> **SHORT EXERCISE**:
Scan the material below for the string "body", and copy every line where it shows up.

> **DATA EXTRACT**:
####################

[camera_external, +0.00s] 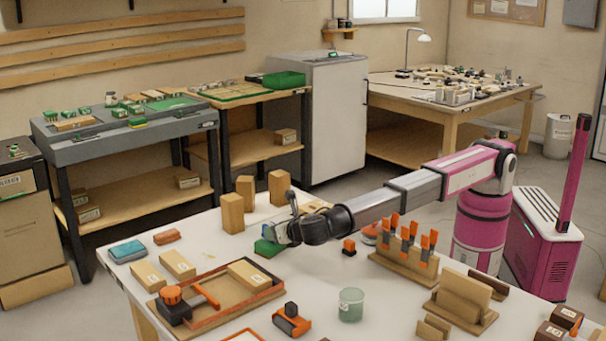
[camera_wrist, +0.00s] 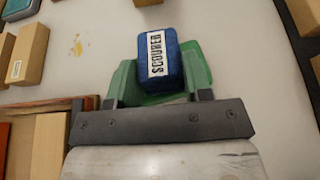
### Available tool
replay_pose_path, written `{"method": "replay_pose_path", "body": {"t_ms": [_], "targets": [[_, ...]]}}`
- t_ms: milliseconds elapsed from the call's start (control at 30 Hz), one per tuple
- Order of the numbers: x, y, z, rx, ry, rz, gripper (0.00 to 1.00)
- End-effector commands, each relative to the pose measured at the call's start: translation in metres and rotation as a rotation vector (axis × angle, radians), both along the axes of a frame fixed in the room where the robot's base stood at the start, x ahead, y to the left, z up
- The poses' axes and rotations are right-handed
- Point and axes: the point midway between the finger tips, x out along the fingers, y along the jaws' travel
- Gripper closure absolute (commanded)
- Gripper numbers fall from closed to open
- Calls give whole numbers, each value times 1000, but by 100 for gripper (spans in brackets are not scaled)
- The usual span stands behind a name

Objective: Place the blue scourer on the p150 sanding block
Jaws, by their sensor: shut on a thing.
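The blue scourer (camera_wrist: 158,62), a small block with a white label reading SCOURER, is just beyond my gripper (camera_wrist: 158,97) in the wrist view. My gripper is shut on it. Green surfaces (camera_wrist: 196,68) show beside and behind the scourer; I cannot tell whether they belong to a separate thing. In the external view, my gripper (camera_external: 279,236) is low over the white table, beside a green shape (camera_external: 267,248). No P150 marking is readable, so I cannot tell which thing is the sanding block.
Three upright wooden blocks (camera_external: 246,192) stand behind my gripper. A teal-topped thing (camera_external: 127,250) and an orange block (camera_external: 167,237) lie at the left. A wooden tray (camera_external: 230,308), a green cup (camera_external: 351,304) and a tool rack (camera_external: 404,266) are nearer. Bare table lies left of my gripper.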

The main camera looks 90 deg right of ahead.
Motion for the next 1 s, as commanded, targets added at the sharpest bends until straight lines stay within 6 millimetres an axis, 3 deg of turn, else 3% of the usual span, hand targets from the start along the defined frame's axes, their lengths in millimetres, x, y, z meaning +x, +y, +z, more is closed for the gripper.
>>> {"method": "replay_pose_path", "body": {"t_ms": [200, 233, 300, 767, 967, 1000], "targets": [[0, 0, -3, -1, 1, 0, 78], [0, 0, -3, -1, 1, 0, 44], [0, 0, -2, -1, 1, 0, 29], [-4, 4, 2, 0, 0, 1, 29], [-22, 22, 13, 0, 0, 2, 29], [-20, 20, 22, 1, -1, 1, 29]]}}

####################

> **RESULT FOR THIS TASK**:
replay_pose_path, written `{"method": "replay_pose_path", "body": {"t_ms": [_], "targets": [[_, ...]]}}`
>>> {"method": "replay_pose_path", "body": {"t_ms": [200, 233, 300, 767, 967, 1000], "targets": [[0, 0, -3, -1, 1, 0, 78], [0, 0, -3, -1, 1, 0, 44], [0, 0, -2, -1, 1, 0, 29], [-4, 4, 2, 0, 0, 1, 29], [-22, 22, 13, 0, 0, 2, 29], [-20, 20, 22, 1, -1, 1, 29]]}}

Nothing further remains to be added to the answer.